Of Extraordinary Antiquarian Interest.


‘The Island of Devenish is undoubtedly one of the foremost and most interesting of the Lough Erne Archipelago. As the visitor sails down the lake from Enniskillen, after turning the point of Derrylinch, the Round Tower tops, with the rounded windows and the square Bell Tower of a more modern priory, appear over the Island’s highest ridge towards the south. On proceeding, wooded promontories throw their broad shadows across the still bays; the fair slopes and lawny knolls stand greenly out from the dark sylvan scenery; while the islands seem to be floating, as on a crystal sea, until the tourist reaches Devenish Island. The soil is exceedingly fertile and covered with the rankest and greenest grass. Over this the pilgrim, landing from his well-appointed pleasure-boat will be sure to turn his steps in the direction of various old buildings, lying in proximate position, and yet somewhat separated in some instances. The ruins, which yet remain in their insular situation, are of extraordinary antiquarian interest.’
From Lives of the Irish Saints by the Rev. John Canon O’Hanlon, Volume IX (1873) 

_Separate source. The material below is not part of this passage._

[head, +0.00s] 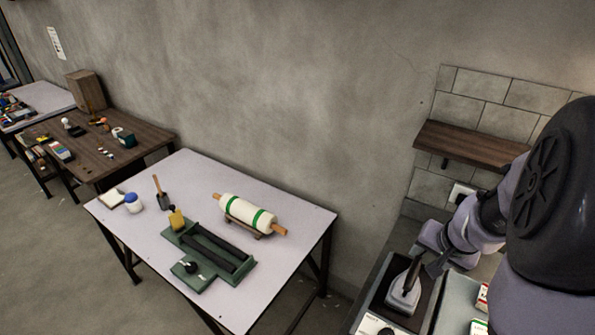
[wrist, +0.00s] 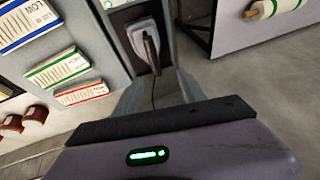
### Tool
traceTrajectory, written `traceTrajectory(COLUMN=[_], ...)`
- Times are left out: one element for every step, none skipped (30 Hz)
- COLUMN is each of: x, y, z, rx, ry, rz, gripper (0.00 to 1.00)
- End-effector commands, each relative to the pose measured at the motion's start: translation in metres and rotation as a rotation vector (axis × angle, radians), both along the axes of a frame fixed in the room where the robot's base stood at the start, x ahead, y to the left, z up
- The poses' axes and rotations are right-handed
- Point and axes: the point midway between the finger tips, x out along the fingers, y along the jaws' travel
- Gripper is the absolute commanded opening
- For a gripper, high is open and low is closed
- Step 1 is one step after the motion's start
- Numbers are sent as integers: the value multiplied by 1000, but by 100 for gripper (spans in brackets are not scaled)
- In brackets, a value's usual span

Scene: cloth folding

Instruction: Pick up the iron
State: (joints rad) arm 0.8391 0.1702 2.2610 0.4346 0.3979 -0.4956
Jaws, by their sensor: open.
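The iron (head: 403,297) has a pale grey body and a dark handle. In the head view it rests in a dark recessed tray (head: 427,310) at the lower right. The wrist view shows the iron (wrist: 139,34) near the top, with its dark handle towards me and a thin cord trailing down from it. My gripper (head: 428,262) is at the upper right of the iron in the head view, apart from it as far as I can tell. In the wrist view my gripper (wrist: 158,88) is open and empty, its fingers pointing towards the iron.
Labelled boxes (wrist: 58,68) stand left of the iron in the wrist view. A wooden shelf (head: 470,146) is on the wall behind. A white table (head: 290,205) holds a roll (head: 246,213) and a green device (head: 205,257). Open floor lies between table and tray.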

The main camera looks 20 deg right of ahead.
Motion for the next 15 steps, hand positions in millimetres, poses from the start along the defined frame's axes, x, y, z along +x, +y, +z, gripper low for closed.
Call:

‘One of the most interesting spots in the neighbourhood of Enniskillen, is Devenish Island, with its round tower and other ancient relics. It stands just where the lower lake expands; and is about two miles from Enniskillen. One may visit it either by boat from Enniskillen, or follow the road from the town, and make use of the ferry-boat. The island slopes gently from the water’s edge, in a fine green swell; but is entirely destitute of wood; and is said to contain upwards of seventy acres. The round tower of Devenish is said to be the most perfect in Ireland and, altogether, the finest specimen of these singular structures. The height of the tower is eighty-two feet; the thickness of its walls three feet, five inches; the circumference forty-nine feet; and the diameter, inside, nine feet, two inches. Twelve feet above the doorway there is a window, angularly pointed; and, higher up, another window nearly square. Still higher are the four windows, common in all these towers; and the key-stone above each is ornamented with a human head.’
From Ireland in 1834: A Journey throughout Ireland by Henry D Inglis (1835) 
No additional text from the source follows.